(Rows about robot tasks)
+--
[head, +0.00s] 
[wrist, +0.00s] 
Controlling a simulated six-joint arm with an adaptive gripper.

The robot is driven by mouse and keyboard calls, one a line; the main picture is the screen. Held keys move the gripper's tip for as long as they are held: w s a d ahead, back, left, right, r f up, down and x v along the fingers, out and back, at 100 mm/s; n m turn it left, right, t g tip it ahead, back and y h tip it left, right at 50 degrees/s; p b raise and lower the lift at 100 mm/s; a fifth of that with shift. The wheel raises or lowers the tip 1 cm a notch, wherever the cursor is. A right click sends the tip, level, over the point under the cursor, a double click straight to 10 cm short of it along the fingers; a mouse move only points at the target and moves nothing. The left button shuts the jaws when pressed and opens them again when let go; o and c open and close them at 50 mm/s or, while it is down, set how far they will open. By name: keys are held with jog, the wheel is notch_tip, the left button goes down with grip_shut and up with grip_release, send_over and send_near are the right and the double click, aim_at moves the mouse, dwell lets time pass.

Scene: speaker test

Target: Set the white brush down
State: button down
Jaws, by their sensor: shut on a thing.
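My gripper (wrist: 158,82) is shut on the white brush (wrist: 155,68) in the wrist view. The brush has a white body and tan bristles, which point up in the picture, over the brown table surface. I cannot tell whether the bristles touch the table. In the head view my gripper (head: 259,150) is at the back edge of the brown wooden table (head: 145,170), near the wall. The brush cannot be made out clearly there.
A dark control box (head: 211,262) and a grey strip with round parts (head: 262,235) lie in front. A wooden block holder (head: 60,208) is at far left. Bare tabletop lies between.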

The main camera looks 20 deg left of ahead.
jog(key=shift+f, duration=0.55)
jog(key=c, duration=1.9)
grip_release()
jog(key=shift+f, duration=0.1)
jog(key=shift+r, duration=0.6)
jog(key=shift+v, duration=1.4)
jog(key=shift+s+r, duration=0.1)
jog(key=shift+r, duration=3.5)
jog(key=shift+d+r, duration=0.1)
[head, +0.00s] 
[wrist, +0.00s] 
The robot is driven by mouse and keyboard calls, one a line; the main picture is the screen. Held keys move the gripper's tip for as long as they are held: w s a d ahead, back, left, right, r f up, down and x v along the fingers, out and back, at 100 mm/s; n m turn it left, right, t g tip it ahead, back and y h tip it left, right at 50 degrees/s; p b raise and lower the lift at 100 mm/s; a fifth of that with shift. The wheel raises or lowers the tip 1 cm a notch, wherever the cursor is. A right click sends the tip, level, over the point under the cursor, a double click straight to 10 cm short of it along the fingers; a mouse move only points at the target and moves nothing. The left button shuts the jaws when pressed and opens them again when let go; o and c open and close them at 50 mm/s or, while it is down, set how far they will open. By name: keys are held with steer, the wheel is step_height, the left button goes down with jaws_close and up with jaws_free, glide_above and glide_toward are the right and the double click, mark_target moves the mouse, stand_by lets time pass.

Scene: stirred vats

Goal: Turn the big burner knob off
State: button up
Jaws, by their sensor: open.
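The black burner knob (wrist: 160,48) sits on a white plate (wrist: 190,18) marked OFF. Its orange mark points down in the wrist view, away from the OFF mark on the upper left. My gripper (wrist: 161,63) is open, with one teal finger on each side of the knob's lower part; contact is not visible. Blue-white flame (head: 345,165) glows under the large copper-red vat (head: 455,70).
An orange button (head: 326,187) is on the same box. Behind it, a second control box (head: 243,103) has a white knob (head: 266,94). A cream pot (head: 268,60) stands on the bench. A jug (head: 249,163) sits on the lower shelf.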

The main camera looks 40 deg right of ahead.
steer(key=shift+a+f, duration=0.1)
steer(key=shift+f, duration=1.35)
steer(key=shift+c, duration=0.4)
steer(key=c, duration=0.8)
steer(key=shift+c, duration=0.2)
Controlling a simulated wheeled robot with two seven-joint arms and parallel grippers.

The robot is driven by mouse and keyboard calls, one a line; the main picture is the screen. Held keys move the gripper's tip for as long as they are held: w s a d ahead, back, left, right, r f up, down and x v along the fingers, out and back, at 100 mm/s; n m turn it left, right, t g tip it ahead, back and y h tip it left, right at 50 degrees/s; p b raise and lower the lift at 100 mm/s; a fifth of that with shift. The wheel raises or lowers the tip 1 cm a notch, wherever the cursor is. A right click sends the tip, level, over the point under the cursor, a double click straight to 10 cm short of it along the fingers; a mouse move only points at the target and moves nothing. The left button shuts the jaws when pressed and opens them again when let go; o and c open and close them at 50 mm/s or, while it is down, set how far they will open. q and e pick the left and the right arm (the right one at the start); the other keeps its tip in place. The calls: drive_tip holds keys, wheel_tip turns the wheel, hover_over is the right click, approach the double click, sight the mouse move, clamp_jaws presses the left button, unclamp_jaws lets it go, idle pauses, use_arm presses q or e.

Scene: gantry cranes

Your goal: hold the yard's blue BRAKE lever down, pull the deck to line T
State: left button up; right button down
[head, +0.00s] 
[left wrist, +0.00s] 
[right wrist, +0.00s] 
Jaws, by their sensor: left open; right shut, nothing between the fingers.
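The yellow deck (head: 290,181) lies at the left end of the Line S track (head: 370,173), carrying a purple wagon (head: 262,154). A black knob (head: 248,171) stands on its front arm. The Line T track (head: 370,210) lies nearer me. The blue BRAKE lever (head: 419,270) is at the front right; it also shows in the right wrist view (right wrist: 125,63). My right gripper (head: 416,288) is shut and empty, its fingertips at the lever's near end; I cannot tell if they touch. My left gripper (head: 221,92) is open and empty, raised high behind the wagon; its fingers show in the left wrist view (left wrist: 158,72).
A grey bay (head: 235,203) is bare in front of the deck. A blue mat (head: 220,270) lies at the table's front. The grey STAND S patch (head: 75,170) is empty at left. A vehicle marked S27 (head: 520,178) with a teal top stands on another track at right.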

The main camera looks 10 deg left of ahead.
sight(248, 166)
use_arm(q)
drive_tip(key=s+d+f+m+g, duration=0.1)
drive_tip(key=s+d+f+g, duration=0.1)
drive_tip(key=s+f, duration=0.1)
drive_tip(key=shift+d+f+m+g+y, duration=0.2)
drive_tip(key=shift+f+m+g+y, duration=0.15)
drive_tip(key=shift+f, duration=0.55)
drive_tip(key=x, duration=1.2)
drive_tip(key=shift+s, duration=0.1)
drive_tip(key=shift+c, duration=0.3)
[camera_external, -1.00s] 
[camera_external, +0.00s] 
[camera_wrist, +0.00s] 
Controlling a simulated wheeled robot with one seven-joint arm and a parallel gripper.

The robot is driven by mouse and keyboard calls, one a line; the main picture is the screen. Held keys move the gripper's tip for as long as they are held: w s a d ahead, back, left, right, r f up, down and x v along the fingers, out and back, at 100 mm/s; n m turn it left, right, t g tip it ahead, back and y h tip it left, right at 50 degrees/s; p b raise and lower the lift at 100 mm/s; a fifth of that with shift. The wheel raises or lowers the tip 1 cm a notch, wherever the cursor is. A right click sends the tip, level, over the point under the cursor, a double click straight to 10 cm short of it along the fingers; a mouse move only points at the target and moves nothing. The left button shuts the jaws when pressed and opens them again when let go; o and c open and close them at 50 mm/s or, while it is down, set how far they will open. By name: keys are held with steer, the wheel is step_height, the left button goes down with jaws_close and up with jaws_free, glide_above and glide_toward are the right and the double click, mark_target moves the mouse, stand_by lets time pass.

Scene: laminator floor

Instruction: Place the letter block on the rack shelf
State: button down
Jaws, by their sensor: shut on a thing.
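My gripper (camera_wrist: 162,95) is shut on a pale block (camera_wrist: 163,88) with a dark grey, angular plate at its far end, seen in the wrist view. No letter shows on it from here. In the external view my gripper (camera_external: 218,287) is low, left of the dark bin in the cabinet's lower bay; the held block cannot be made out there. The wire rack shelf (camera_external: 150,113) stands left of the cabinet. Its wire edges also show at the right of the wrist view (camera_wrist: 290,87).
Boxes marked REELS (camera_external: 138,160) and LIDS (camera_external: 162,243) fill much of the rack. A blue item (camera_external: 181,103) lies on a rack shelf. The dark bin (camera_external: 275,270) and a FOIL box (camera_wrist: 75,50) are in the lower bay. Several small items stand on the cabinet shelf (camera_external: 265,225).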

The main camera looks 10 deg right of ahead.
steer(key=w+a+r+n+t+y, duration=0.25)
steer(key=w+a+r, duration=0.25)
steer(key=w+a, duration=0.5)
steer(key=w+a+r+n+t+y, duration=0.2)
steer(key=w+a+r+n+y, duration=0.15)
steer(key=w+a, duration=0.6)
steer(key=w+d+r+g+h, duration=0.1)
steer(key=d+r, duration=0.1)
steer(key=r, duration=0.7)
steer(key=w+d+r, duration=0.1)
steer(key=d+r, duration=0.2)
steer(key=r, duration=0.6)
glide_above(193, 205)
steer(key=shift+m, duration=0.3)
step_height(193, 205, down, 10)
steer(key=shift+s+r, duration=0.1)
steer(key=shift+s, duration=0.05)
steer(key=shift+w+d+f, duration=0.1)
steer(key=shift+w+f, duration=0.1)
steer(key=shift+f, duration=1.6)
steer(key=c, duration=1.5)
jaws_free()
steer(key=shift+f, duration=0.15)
+--
» AIM:
Give again, word for word, only the lines running from the line with "Goal: Turn the big burner knob off" through the line with "Controlling a simulated wheeled robot with two"; include both of those lines.

» OUTPUT OF THE TASK:
Goal: Turn the big burner knob off
State: button up
Jaws, by their sensor: open.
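The black burner knob (wrist: 160,48) sits on a white plate (wrist: 190,18) marked OFF. Its orange mark points down in the wrist view, away from the OFF mark on the upper left. My gripper (wrist: 161,63) is open, with one teal finger on each side of the knob's lower part; contact is not visible. Blue-white flame (head: 345,165) glows under the large copper-red vat (head: 455,70).
An orange button (head: 326,187) is on the same box. Behind it, a second control box (head: 243,103) has a white knob (head: 266,94). A cream pot (head: 268,60) stands on the bench. A jug (head: 249,163) sits on the lower shelf.

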The main camera looks 40 deg right of ahead.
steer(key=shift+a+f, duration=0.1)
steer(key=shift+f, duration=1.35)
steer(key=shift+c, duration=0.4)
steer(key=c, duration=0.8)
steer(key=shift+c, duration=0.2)
Controlling a simulated wheeled robot with two seven-joint arms and parallel grippers.

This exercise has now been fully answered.